I anticipate there will be reboot problems. Raven is up and fine now, but if a reboot happens, it may be very hard to restart because the hypervisor won’t want to boot. This must be tested.
All screens on raven will have to be shut down. After the attempted reboot fails, a monitor and perhaps a keyboard will have to be arranged for xedxen and troubleshooting can begin. Chances are good that sysresc will be needed.
And guess what? After 10 hours of no power I discovered everything in that note came true. Since you don’t care about this nearly as much as I do, you’re asking, what’s the point here? Who cares?
This situation got me thinking about my server design and I came up with some modifications.
-
There is no escape from GRUB2. It simply must be used. This is problematic because, ironically, doing complicated things with it is much harder. The reason for that is that they worked very hard to make it much easier to do complicated things but they completely failed. Now instead of a well-documented configuration file that can be configured, there are distro specific automagical configuration systems that "compile" into the configuration file which, if done this way, is not human readable. My solution - use GRUB2 in the simplest way possible.
-
I want RAID1 and GRUB2 maybe can do this, maybe not. Don’t worry about it. Don’t let GRUB2 even try. Make GRUB2 boot the simplest thing possible and let that system figure out anything more complicated.
-
I feel the same way about initramfs. From my notes on the topic.
I like to have my kernel do what is needed because it is set up exactly the way it should be. And in 2005, this worked for something like mounting a simple Linux system that just happened to be protected by a kernel managed software RAID1 double drive setup. But as time wore on, the metadata for the RAID volumes changed and although the new bootloader understood it, the kernel, weirdly, did not. No one seemed to care that these formerly robust systems were now broken. This was because *every*body used an initramfs so that the kernel wouldn’t have to do its job. I fought this and tried to do it the Right Way, but eventually I just ran into too many brick walls.
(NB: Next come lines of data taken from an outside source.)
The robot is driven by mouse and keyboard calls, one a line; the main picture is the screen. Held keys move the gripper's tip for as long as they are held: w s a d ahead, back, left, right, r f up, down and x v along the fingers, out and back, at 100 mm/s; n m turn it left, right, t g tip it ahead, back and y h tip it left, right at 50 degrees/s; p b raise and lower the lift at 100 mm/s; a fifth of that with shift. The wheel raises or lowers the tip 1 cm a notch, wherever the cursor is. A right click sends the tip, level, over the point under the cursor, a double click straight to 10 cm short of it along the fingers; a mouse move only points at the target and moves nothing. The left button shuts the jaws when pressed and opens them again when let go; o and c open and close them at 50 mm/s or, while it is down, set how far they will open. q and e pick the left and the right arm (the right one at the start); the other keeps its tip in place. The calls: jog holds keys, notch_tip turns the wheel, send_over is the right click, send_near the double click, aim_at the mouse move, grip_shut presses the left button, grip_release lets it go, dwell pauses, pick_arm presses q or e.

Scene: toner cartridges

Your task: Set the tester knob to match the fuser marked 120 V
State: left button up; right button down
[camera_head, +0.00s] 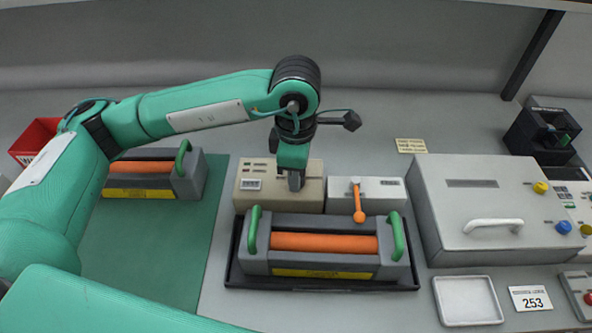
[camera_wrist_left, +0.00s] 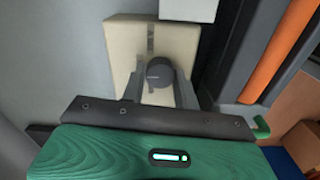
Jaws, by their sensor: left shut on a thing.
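The tester is a beige box (camera_head: 252,199) behind the front fuser, and it also shows in the left wrist view (camera_wrist_left: 125,48). Its dark round knob (camera_wrist_left: 159,73) sits between the fingers of my left gripper (camera_wrist_left: 158,90). My left gripper (camera_head: 294,183) points down at the tester's right part and is shut on the knob. A grey fuser (camera_head: 257,261) with an orange roller and green handles rests in a black tray. A similar fuser (camera_head: 190,181) lies on the green mat, partly hidden by my arm. Their yellow labels are too small to read. My right gripper is not visible.
A white box with an orange lever (camera_head: 359,205) stands right of the tester. A large grey lidded machine (camera_head: 465,200) is farther right. An empty white tray (camera_head: 468,300) and a 253 card (camera_head: 531,298) lie in front. A red bin (camera_head: 35,138) is far left.

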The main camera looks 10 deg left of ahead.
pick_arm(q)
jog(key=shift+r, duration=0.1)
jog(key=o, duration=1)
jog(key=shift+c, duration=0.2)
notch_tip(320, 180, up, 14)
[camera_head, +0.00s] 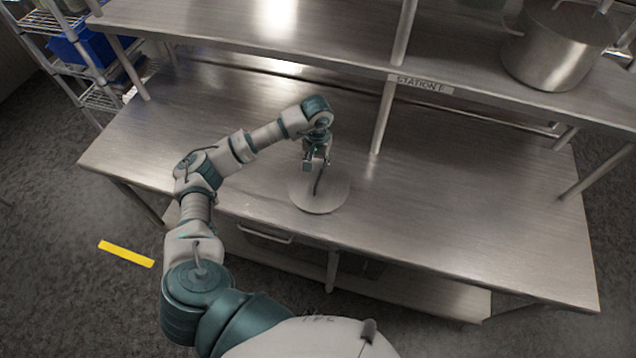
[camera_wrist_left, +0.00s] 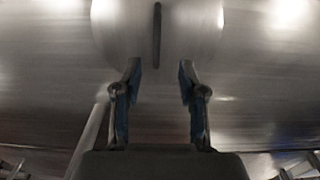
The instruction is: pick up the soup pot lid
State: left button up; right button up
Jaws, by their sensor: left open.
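The soup pot lid (camera_head: 327,200) is a round metal disc with a dark bar handle (camera_head: 318,181). It lies flat on the steel table near the front edge. My left gripper (camera_head: 314,165) is above the far part of the lid, close to the handle. In the left wrist view the lid (camera_wrist_left: 115,30) is at the top, with the handle (camera_wrist_left: 157,38) upright in the picture. The open left gripper (camera_wrist_left: 159,75) has its fingers apart, with nothing between the tips, and the handle lies beyond them, roughly centred. My right gripper is not in view.
The steel table (camera_head: 450,225) is clear to the right of the lid. A shelf (camera_head: 330,35) runs above its back, held by posts (camera_head: 390,110). A large pot (camera_head: 556,50) stands on the shelf at right. A wire rack with a blue bin (camera_head: 85,48) is at far left.

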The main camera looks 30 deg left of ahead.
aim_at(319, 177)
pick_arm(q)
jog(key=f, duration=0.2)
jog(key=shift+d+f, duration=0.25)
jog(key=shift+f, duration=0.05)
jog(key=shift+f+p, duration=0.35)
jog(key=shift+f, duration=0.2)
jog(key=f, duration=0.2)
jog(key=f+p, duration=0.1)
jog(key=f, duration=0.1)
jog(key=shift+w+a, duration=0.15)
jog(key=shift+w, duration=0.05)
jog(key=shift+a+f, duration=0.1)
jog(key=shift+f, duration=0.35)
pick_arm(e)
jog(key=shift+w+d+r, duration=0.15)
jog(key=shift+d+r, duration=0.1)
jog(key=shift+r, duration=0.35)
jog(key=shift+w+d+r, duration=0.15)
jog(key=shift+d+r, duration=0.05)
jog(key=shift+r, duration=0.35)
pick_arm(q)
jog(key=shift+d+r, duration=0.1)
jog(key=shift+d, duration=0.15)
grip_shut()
But with the simplest boot setup possible, one does not need an initramfs. And this is good. I’m also weird in that I do not load modules. Any of them. If I need kernel functionality, I compile it in. Normal off-the-rack clothes are not better than bespoke tailored ones just becuase the former are popular.
-
Magnifying the complexity considerably is the Xen hypervisor. Since I felt I needed this setup to be a VM, that’s what needed to happen. But it turns out that this is fine. In fact it’s a perfectly reasonable answer to all of the above problems.
The solution to all the problems is to take the preboot complexity of GRUB and initramfs and the right kernel modules and a RAID1 setup and exchange it for a Xen hypervisor (which I was already committed to anyway). The idea is that instead of running all these very complex things (GRUB2, initramfs) to provide for what will be needed on the complicated running server, just boot a hypervisor in the simplest way possible. Then assemble your RAID1 disk set and select the right kernel with the right stuff and fire up the VM.
The only change from my previous system is that the hypervisor is not also on the RAID1 system. (And now finally the point!) Here’s the thing, it doesn’t matter! If I do everything with my VM, and nothing with my hypervisor, why would I ever need RAID1 with that? In fact, it’s better to not have that be mirrored in real time.
On my hardware (you can kind of see it), I have 2 small micro SSDs and 2 normal SSDs. The former were the RAID set for the hypervisor and the latter were for my real server. But I realized, why not just set up one of the micro SSDs to boot the hypervisor just fine and then copy that setup to the other one. It wouldn’t be live, but if I messed up the live hypervisor (as I did with the GRUB clobbering update), I could actually just boot up the reserve one. Since no value gets added to the hypervisor drive once its all up and running, there’s no reason for RAID1. And that cures all of the problems.
Now once the hypervisor is happily running with absolutely no
complicating elements, I can put together the important RAID1. Then I
just use that raid set for the important server. Here’s my Xen
configuration showing the multi-disk device md127
being mapped to
the VM’s /dev/sda1
.
disk = ['phy:/dev/md127,sda1,w'] # <-- raven
Let’s not ask why it’s 127 and not 0. I’m not happy about it, but I’ve learned to just accept that madness.